Bank of Moscow's capital adequacy ratio fell close to the minimum allowed level in June after the lender increased provisions for doubtful loans, Central Bank data showed on Tuesday.
Bank of Moscow, once Russia's fifth biggest by assets, now its seventh, will get a record $14 billion state bailout from its new shareholder VTB and the Central Bank to plug a hole in its loan book uncovered after a change of management in April.
The Central Bank said Bank of Moscow's capital adequacy ratio under Russian accounting standards fell to 10.4 percent as of July 1 from 16.4 percent a month earlier, close to the 10 percent level essential to keep its license.
VTB's hostile bid for Bank of Moscow and the ousting of its management revealed that almost half of Bank of Moscow's loan book was doubtful, triggering the bailout, which equates to almost 1 percent of Russia's gross domestic product.
Under the terms of the bailout, VTB must raise its stake to 75 percent before the Central Bank disburses a low-interest loan of 295 billion rubles ($10.64 billion).
That will allow Bank of Moscow to book an accounting gain to cover the worst of its bad loan problem. VTB will then have until the end of 2012 to pump a further 100 billion rubles in capital into Bank of Moscow.

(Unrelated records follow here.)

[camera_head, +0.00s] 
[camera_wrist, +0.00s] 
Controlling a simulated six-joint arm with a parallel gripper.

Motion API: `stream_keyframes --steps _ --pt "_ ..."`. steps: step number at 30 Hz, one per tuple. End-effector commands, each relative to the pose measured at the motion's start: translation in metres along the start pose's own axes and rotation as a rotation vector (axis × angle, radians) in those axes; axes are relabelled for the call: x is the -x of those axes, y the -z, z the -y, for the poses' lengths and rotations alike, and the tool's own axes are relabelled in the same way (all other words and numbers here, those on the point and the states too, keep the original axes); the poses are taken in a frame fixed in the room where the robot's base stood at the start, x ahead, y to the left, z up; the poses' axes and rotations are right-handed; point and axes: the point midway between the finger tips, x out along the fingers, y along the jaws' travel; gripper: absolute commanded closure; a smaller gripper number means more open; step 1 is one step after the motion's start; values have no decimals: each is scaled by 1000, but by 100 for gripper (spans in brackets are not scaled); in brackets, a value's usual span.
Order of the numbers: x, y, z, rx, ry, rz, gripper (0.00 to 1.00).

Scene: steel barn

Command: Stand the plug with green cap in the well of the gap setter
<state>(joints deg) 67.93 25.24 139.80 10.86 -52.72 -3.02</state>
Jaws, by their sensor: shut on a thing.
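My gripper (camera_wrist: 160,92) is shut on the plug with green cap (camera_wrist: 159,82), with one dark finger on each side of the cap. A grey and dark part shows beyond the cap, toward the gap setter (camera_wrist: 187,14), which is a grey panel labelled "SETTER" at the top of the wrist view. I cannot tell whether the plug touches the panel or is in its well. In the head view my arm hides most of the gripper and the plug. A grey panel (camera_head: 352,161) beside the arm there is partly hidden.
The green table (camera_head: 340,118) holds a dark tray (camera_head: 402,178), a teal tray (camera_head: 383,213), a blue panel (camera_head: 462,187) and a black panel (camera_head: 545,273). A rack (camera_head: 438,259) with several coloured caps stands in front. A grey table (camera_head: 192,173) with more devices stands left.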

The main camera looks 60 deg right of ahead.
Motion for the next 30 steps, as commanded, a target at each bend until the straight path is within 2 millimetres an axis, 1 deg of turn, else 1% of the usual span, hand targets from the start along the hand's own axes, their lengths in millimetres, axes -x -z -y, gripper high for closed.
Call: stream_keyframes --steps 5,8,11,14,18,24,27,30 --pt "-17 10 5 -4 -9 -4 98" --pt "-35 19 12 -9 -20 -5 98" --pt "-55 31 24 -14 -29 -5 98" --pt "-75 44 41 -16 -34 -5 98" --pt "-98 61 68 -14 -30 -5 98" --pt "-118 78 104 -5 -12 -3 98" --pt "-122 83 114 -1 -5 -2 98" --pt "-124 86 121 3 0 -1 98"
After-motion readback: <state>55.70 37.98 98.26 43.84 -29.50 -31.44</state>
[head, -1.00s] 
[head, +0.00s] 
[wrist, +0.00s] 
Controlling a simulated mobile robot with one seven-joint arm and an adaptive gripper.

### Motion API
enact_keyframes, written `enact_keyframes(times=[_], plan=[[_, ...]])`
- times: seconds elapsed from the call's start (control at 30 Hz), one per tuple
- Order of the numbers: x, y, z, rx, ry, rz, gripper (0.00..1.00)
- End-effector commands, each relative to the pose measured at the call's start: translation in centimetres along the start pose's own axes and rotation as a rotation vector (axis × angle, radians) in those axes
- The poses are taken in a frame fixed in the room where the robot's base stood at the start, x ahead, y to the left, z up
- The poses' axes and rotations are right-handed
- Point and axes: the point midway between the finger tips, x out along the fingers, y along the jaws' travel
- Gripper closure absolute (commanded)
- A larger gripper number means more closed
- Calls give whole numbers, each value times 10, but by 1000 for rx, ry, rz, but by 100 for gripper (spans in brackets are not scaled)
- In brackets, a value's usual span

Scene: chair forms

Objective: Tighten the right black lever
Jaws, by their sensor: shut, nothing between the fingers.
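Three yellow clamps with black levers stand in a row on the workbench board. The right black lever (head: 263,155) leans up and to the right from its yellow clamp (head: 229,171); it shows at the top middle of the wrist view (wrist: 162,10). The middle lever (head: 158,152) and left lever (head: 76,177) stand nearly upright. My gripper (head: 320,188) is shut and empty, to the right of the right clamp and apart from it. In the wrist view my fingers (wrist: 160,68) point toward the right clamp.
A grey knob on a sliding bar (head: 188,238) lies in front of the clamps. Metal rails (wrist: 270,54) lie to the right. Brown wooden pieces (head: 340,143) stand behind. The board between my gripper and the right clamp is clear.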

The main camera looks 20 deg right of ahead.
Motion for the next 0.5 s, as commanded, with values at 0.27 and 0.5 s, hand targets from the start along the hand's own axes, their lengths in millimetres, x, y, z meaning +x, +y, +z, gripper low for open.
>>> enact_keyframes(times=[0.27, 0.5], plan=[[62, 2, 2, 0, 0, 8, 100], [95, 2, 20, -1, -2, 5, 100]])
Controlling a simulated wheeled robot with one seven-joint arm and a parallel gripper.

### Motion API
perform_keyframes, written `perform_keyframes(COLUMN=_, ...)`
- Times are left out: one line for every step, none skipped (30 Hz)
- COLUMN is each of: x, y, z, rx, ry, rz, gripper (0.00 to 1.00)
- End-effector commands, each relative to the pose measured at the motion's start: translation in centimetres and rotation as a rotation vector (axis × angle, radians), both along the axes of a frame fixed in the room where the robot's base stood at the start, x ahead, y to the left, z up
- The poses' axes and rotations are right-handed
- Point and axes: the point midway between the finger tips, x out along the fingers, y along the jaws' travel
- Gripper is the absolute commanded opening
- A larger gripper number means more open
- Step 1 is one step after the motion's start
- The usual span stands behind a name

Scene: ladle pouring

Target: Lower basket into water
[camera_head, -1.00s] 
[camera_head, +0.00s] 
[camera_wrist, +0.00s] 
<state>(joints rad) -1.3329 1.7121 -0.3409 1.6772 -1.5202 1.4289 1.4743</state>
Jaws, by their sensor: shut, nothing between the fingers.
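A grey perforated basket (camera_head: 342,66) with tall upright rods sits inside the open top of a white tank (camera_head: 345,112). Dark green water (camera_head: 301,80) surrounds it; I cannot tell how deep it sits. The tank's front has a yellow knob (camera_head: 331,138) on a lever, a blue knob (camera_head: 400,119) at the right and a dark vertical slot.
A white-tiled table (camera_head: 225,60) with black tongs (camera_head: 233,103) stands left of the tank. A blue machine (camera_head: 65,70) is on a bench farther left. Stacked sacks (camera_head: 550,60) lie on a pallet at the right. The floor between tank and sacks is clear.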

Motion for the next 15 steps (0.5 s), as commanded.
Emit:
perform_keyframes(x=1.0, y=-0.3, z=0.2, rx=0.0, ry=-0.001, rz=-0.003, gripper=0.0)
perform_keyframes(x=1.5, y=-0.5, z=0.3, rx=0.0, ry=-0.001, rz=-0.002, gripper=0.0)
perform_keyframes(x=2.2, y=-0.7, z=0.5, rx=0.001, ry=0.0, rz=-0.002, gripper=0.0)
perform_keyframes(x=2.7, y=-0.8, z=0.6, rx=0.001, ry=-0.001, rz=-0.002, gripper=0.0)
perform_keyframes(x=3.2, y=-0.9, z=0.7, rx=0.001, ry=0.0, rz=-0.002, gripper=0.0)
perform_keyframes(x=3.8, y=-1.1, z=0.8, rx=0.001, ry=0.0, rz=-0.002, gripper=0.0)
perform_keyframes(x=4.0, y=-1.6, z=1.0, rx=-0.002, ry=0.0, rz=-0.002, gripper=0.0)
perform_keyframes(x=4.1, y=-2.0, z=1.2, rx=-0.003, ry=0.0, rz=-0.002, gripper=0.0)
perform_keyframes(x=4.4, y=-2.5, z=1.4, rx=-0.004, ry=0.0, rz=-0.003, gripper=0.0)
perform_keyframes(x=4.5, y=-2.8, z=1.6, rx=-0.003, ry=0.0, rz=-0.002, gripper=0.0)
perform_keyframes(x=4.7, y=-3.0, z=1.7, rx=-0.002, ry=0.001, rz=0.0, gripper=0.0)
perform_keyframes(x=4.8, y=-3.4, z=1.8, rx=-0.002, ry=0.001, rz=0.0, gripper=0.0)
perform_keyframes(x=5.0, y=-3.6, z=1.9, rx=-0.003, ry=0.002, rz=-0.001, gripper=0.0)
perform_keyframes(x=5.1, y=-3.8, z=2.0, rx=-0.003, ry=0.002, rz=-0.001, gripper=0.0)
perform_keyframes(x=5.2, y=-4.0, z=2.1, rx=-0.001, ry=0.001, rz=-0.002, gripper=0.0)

Bank of Moscow charged about 69 billion rubles in provisions to cover potential loan losses as of July 1, including almost 49 billion rubles for the second quarter, according to the lender's documents published on the Central Bank's web site.
Bank of Moscow is expected to publish full-year 2010 results under International Financial Reporting Standards this week after a long delay due to the Central Bank checks.